You only have to look at the apache threads to realise how few people join, immediately post, and don't even bother the read old threads..

And what they miss is that the Gold is in the old posts..I read here waaaaay more than I post.. If you read fast, you can read all the new posts in each thread, every day ( takes less than an hour ) ..and still have 30 minutes or so to read some of the old posts from others..

Of course under a 100 posts counts ..we've all seen superb first time posts ..and pros like the gypsy who have less than 100 post even now..

How would you deal with the daily, deluge of " I can't be bothered to read old posts or search , can someone write my code for me ? "...g1smd sees this every day ;)


 6:29 am on Sep 6, 2012 (gmt 0)

Nature of a forum is to have people ask questions without looking four posts down at the same question and the responses.
Human nature, at least in my experience with my own forums.

My initial response was actually initiated by thinking about the gypsy.

I deal with repeated questions by referencing definitive posts. When you have control of anchor text and link location it becomes easier to guide users to the information they seek.
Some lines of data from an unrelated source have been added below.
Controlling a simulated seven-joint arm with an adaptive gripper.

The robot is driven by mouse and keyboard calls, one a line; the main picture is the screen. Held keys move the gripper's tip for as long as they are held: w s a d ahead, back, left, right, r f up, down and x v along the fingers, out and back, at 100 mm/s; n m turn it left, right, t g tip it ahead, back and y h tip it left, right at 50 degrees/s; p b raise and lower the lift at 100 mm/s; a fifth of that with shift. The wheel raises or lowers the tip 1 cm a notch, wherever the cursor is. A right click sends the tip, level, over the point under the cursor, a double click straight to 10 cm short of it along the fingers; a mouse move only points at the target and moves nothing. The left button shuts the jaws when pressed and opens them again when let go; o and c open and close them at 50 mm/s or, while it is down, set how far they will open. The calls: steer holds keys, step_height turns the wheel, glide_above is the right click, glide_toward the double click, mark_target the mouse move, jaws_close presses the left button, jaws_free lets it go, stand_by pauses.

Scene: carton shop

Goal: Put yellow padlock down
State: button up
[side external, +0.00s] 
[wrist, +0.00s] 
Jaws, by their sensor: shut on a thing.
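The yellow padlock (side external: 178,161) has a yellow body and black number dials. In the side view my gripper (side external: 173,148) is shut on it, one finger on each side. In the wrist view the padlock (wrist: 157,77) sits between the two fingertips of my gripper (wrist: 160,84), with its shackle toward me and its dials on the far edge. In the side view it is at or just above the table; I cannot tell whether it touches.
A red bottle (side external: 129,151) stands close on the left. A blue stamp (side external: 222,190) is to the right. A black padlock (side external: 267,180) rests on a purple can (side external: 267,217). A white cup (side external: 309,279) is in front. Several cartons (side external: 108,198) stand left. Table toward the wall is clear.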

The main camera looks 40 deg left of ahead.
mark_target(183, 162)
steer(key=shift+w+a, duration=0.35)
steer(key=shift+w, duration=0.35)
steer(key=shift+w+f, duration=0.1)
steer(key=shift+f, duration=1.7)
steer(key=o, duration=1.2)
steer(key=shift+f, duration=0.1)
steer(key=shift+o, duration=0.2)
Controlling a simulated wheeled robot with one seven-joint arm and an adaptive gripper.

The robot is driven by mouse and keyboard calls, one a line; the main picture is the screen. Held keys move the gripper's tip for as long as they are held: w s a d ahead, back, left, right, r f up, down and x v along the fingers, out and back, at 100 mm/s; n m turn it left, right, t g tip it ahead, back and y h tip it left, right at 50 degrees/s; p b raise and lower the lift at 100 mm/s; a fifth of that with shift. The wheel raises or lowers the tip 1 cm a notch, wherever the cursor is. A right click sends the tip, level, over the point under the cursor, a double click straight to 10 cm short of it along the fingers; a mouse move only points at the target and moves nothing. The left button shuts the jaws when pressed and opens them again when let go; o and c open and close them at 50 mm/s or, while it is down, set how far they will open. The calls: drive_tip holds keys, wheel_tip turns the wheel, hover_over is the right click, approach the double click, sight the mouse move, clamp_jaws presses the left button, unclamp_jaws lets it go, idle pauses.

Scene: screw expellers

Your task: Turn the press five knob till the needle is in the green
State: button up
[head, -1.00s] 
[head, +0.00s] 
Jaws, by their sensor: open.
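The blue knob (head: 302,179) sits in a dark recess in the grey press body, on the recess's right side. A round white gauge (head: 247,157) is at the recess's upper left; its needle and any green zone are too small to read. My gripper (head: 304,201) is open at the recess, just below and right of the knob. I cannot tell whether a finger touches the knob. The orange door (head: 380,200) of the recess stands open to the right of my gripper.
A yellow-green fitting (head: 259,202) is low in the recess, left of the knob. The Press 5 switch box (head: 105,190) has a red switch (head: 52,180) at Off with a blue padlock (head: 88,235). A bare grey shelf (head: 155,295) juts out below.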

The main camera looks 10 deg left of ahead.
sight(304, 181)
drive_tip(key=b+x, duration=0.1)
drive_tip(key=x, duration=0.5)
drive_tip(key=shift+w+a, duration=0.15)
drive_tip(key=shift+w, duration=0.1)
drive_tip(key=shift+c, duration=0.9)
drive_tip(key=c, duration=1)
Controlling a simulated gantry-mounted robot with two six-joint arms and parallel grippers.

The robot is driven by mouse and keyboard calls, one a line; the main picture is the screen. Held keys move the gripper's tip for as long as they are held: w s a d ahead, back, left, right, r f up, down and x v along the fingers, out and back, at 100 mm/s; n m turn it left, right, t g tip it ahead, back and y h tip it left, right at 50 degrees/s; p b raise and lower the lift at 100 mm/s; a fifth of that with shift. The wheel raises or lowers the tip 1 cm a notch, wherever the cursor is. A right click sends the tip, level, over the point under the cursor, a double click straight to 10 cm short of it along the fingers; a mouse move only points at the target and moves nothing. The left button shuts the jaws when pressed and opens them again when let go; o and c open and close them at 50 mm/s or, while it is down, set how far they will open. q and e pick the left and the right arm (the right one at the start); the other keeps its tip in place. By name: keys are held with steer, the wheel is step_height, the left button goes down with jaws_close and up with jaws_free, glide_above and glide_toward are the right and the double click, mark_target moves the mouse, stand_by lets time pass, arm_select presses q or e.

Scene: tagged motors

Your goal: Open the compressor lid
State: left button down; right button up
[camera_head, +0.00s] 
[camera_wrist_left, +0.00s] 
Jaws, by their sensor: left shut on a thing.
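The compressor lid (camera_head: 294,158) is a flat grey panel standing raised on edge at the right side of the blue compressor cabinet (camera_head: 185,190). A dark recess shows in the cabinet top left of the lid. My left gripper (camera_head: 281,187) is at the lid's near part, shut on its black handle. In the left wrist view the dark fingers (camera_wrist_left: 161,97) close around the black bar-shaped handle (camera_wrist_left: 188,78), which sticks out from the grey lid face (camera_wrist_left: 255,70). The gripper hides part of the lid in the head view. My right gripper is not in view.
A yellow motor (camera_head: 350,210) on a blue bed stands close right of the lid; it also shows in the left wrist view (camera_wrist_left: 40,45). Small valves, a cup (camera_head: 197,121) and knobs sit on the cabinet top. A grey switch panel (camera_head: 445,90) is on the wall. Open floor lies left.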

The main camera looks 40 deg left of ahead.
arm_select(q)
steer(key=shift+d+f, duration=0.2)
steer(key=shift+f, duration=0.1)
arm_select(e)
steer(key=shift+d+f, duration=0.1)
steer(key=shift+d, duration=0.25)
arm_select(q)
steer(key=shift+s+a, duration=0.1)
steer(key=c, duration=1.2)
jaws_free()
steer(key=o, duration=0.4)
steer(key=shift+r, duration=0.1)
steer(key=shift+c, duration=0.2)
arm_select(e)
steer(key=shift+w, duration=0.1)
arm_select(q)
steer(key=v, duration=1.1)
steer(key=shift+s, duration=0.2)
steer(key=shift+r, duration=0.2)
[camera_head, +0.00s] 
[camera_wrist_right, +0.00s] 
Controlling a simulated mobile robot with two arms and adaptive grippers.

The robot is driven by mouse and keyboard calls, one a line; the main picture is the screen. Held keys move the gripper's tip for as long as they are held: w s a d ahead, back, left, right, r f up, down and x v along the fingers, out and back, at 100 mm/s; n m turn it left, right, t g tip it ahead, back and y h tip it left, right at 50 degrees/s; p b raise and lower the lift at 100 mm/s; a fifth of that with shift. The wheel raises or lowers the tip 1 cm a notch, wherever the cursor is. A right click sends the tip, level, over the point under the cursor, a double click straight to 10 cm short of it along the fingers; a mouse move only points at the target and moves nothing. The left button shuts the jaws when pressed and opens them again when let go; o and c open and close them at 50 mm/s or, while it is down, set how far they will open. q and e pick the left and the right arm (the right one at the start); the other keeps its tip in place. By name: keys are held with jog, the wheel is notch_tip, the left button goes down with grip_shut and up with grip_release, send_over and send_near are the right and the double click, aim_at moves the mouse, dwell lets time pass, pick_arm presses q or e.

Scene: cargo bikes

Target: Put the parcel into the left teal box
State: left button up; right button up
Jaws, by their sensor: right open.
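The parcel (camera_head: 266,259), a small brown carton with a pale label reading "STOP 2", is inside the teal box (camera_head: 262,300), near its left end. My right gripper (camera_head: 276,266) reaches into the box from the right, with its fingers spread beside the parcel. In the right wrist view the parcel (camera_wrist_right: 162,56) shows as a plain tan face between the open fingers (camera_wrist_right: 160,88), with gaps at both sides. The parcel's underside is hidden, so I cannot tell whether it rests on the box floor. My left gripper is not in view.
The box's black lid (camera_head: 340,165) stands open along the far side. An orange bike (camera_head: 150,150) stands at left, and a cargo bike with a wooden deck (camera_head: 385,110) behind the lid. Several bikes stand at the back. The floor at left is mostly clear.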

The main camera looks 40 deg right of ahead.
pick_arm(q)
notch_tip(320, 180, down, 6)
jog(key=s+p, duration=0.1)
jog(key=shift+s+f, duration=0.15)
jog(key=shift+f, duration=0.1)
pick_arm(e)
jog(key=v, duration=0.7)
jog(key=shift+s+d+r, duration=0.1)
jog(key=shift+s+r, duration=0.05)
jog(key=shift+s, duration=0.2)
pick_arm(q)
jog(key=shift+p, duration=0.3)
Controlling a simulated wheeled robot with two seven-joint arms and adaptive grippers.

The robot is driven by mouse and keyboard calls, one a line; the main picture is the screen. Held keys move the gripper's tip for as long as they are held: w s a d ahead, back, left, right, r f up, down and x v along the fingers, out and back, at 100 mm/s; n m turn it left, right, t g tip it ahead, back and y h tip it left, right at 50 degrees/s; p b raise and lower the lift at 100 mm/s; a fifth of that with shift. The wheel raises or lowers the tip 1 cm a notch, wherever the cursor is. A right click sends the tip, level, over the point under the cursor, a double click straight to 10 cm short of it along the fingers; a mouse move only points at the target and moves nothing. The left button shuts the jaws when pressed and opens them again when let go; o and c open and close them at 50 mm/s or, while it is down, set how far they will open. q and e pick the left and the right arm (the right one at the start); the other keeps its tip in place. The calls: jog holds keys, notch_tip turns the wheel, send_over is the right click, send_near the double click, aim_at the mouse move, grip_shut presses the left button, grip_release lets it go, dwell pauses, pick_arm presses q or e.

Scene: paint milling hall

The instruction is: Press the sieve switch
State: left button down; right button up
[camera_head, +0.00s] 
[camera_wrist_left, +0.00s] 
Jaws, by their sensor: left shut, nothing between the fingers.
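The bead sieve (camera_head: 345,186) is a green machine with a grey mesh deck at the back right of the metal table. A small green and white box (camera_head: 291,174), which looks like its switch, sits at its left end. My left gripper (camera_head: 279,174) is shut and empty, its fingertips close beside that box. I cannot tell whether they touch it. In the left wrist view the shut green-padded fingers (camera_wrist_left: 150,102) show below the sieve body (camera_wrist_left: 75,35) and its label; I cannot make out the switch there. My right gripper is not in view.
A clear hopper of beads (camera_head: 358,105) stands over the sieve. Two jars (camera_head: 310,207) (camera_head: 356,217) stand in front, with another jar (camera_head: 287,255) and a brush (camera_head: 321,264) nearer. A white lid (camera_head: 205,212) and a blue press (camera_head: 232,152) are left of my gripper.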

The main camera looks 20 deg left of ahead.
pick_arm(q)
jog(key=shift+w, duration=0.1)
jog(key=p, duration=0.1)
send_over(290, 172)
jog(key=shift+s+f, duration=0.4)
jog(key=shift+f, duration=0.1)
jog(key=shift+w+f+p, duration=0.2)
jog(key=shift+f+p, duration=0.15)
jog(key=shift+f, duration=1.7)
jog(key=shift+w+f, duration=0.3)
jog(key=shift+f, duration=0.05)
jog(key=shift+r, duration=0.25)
 4:13 pm on Sep 6, 2012 (gmt 0)

Nature of a forum is to have people ask questions without looking four posts down at the same question and the responses.

Things change so fast on the web that the answers in historic posts may now be misleading if not totally wrong so I have no problem with somebody posting a question that had been answered a year or two ago. However bluntforce is right, I have also seen people post questions that had been answered in the previous post an hour or two earlier.

Back to the original topic the more you observer end user behaviour the more confused you will become. Most of use are probably highly efficient browser users. The general public definitely are not.


 9:23 pm on Sep 6, 2012 (gmt 0)

The general public definitely are not.

One member of the general public has been asking me whether Google Chrome is an improvement over the ordinary google. I'm not 100% sure I have got him to understand that Chrome is not a search engine.